L’histoire de cette église est marquée par des épisodes mouvementés.
On sait que le nom de Lussac vient du gallo-romain « Luccius », noble et important personnage, qui vivait au premier siècle de notre ère, dans la « villae Lussaca », dont on a retrouvé les vestiges à cinq cents mètres du Bourg actuel, incendiée et détruite irrémédiablement, en 414, lors des invasions wisigothes.
Le mégalithe de « Picampeau » témoigne des usages druidiques de sacrifices d’animaux dans la forêt sur la hauteur proche du village.
Le christianisme gagna la région au IV° siècle, avec la venue du grand apôtre St-Romain (ordonné par St-Martin de Tours), qui évangélisa le Blayais et le Libournais.
Une première église, probablement en bois, était construite à l’emplacement actuel. Elle ne survécût pas aux incendies et ravages des Normands, lorsqu’ils s’établirent en Lussacais.
Au XII° siècle, un édifice roman fut bâti en pierres du pays. Il était formé d’une nef rectangulaire à chevet plat surmonté d’un pignon.
En 1180, l’archevêque de Bordeaux, Guillaume I° le Templier, concéda cette église de Lussac (dédiée à St-Pierre) à l’Abbaye de Faise, qui en conserva la tutelle jusqu’à la Révolution.

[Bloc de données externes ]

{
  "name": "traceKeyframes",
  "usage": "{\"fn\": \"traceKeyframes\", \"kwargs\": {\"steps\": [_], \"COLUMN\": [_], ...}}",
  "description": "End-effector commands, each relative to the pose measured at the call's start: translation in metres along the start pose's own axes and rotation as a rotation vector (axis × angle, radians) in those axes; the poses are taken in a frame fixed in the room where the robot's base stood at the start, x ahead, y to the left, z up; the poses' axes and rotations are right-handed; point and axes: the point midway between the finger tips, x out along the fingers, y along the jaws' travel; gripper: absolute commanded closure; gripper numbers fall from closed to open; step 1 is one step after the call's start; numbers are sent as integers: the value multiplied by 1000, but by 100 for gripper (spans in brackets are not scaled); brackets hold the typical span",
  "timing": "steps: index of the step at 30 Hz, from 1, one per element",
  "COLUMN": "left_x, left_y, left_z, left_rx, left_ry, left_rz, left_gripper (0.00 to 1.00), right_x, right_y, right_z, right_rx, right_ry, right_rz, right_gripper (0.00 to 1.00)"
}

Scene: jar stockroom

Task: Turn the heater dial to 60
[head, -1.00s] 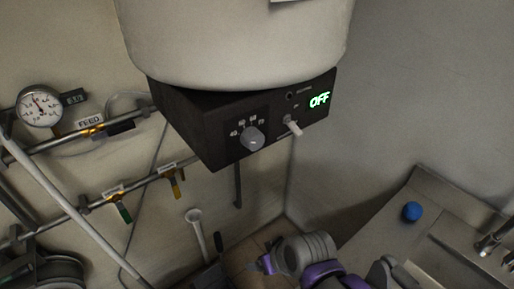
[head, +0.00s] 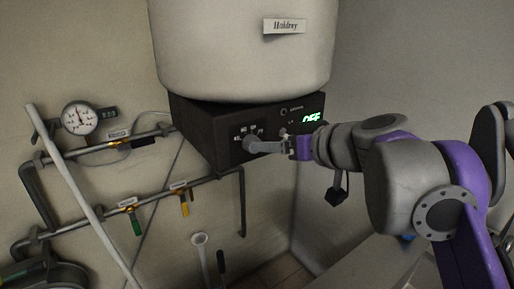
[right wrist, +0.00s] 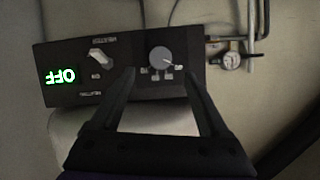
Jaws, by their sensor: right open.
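The heater is a dark box (head: 205,132) under a big pale tank. The display (right wrist: 60,76) glows green with OFF. My left gripper is not in view.
The tank (head: 240,55) overhangs the box. Pipes with a pressure gauge (head: 79,118) and coloured valve handles (head: 184,204) run along the left wall. A counter lies at lower right.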

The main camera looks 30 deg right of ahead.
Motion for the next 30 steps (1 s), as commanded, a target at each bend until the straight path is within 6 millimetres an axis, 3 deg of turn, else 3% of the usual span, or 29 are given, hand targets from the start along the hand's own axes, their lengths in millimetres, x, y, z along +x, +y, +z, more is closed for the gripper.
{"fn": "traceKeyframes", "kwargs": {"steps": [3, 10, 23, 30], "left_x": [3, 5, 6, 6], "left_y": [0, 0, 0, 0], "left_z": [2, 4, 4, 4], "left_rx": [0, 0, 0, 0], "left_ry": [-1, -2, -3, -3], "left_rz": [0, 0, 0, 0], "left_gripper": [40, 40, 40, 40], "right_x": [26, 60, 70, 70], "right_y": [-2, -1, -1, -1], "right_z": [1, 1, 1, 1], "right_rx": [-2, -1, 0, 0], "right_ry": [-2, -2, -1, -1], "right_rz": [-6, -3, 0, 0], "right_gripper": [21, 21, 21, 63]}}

L’Abbaye de Faise avait été fondée en 1137 sur la paroisse de Lussac, par Pierre II de Castillon, et confiée à Pierre de Gérard, Abbé de Cadouin de l’Ordre de Cîteaux. Le premier Abbé fut Raymond de Cadouin. Les moines construisirent l’Abbaye avec cloître, église, chapelle et dépendances. Ils défrichèrent la forêt, cultivèrent des terres nouvelles. Ils firent évoluer les techniques culturales, tout en menant une vie de prière, de travail, et d’aide aux populations locales.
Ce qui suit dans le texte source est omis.